WHAT THE TASK REQUIRES: Copy every line that mentions the word "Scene".

-------------------------

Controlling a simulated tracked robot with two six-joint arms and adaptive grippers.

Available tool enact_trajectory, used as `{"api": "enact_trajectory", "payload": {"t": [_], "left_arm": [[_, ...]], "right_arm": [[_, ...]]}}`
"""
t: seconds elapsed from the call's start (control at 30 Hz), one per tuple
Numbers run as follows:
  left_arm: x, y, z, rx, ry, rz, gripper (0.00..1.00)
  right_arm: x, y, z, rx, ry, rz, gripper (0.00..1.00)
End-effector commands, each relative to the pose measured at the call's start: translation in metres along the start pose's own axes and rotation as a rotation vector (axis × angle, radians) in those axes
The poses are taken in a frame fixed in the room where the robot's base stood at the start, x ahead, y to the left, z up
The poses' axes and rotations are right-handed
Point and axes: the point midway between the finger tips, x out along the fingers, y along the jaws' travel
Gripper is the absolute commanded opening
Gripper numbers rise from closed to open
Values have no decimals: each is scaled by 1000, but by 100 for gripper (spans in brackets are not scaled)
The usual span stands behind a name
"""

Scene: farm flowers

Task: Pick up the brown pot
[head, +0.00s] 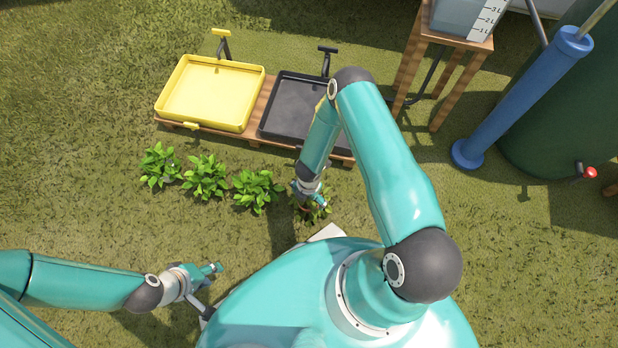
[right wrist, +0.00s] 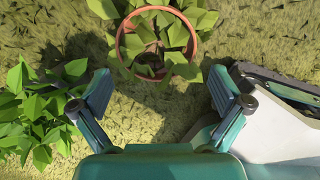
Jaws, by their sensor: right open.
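The brown pot (right wrist: 120,47) shows in the right wrist view as a round terracotta rim with a green leafy plant inside. It lies just beyond my right gripper (right wrist: 161,92), whose two fingers are spread wide with nothing between them. In the head view my right gripper (head: 309,190) is over the rightmost plant (head: 320,211), and the arm and leaves mostly hide that pot. My left gripper (head: 213,290) is low at the left, its fingers apart and empty, away from the plants.
Several leafy plants stand in a row, one (head: 257,190) left of my right gripper. A yellow tray (head: 257,88) and a black tray (head: 285,97) sit on a wooden base behind them. A wooden stand (head: 450,40) and a blue cylinder (head: 520,95) are at right.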

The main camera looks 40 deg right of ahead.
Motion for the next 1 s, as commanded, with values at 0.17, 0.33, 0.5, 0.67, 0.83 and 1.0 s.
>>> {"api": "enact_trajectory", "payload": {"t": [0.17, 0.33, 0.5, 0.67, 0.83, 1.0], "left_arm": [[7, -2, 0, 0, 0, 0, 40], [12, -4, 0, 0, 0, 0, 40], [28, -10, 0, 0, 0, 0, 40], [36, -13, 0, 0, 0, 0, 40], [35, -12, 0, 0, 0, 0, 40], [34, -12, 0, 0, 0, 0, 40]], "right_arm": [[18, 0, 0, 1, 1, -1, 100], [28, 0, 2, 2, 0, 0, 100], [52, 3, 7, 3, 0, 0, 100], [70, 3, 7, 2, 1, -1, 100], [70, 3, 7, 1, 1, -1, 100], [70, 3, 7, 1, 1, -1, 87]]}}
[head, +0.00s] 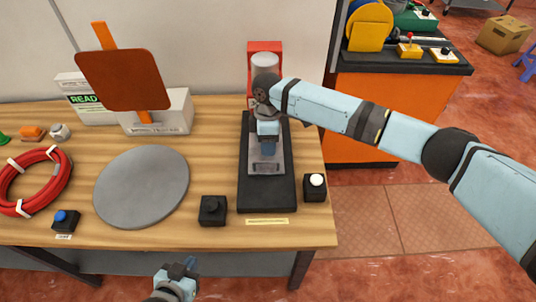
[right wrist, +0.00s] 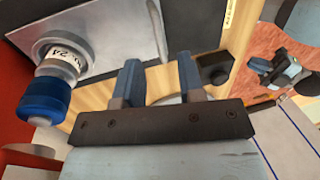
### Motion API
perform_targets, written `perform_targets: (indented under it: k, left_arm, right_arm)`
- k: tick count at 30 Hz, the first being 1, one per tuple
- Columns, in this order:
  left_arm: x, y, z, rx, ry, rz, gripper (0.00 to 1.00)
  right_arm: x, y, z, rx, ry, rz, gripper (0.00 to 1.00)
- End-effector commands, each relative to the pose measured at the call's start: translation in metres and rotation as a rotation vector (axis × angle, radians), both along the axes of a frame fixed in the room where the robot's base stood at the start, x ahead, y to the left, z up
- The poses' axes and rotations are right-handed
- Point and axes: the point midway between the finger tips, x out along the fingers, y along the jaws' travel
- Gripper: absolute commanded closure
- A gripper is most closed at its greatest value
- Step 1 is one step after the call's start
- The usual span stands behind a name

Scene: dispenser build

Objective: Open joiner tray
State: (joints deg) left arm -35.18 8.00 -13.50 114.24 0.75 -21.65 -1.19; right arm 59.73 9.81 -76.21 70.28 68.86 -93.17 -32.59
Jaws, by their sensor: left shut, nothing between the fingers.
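A long black base (head: 266,200) on the table carries a grey plate (head: 266,168), with a small yellow label at its front edge. I cannot tell which part is the joiner tray. My right gripper (head: 268,150) is over the grey plate, partly hiding it. In the right wrist view the right gripper's blue fingers (right wrist: 160,80) are apart, with nothing seen between them. A blue-ended cylinder with a "24" label (right wrist: 62,62) stands beside the fingers near the grey plate (right wrist: 118,25). My left gripper (head: 178,272) is shut and empty in front of the table's edge.
A red unit with a clear cylinder (head: 264,65) stands behind the base. Black button boxes stand left (head: 212,210) and right (head: 315,188) of it. A grey disc (head: 142,187), red cable coil (head: 35,180) and brown paddle sign (head: 122,78) occupy the left. An orange cabinet (head: 365,100) stands right.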

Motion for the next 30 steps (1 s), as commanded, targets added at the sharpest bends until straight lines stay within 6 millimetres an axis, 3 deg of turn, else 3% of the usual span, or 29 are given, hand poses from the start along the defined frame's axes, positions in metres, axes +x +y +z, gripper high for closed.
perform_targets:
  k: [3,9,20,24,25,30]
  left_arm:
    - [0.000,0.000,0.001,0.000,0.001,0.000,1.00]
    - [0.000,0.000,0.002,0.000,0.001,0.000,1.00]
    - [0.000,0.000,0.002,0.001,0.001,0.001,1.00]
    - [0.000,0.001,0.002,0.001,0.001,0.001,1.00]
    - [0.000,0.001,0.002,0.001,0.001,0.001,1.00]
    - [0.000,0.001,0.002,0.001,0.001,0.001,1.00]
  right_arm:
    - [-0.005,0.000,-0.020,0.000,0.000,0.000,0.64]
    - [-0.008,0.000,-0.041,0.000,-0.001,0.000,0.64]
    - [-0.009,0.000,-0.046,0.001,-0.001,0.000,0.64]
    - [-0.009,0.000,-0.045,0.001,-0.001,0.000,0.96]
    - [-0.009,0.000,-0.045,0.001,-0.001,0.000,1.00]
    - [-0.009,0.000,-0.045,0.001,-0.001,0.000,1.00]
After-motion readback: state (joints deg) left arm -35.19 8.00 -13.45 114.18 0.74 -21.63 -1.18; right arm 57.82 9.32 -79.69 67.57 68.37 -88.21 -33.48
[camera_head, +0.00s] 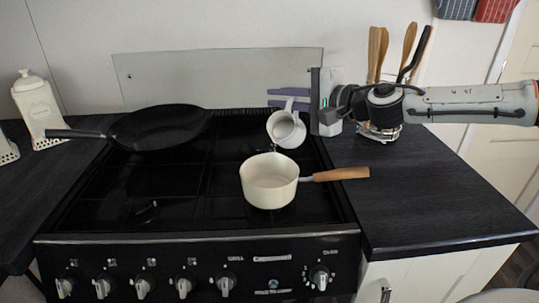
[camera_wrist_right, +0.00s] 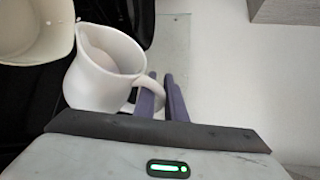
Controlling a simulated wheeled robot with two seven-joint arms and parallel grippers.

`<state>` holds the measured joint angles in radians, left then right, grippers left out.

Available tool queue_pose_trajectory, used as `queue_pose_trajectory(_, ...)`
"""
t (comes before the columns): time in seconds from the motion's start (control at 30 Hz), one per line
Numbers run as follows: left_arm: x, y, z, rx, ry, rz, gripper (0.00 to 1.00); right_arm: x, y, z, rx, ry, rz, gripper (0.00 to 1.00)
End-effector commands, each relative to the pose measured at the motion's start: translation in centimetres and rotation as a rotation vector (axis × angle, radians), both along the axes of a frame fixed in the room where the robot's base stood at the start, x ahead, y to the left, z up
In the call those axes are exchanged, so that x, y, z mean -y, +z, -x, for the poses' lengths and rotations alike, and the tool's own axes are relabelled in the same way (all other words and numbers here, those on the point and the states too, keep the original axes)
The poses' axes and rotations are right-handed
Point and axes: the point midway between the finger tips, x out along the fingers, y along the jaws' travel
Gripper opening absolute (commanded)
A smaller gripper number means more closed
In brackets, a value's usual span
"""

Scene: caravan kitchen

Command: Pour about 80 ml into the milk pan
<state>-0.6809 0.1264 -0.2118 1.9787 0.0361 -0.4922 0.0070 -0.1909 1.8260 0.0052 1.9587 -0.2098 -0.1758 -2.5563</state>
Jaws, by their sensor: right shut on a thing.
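The cream milk pan (camera_head: 270,190) with a wooden handle stands on the right front part of the black hob. A small white jug (camera_head: 286,130) is held above the pan's far rim, tilted with its mouth toward the pan. My right gripper (camera_head: 287,102) is shut on the jug; its purple fingers are at the jug's handle. In the right wrist view the jug (camera_wrist_right: 108,75) holds some pale liquid, with its spout toward the pan (camera_wrist_right: 30,30). I cannot see a clear stream, and the liquid level in the pan is unclear. My left gripper is not in view.
A black frying pan (camera_head: 160,127) stands on the back left of the hob. A utensil holder (camera_head: 380,132) with wooden-handled tools stands behind my right arm. A white canister (camera_head: 38,108) is at the far left. The right worktop (camera_head: 430,195) is clear.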

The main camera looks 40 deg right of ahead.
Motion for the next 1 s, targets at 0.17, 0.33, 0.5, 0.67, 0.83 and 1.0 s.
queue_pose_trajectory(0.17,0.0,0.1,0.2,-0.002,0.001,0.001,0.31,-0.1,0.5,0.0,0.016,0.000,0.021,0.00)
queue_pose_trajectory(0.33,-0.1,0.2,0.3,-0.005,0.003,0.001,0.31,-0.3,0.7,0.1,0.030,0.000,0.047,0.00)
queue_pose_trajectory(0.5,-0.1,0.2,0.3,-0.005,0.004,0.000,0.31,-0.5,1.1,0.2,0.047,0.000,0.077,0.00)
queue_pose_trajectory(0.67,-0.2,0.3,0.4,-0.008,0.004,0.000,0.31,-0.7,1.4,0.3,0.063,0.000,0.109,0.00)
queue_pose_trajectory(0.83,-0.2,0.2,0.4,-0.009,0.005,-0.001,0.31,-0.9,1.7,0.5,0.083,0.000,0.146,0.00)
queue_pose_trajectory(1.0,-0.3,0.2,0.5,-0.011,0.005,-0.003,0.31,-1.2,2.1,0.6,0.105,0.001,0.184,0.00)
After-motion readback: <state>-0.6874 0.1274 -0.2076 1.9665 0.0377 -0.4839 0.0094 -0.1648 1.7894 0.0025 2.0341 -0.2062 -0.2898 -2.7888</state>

-------------------------

WRITTEN RESPONSE:
Scene: farm flowers
Scene: dispenser build
Scene: caravan kitchen

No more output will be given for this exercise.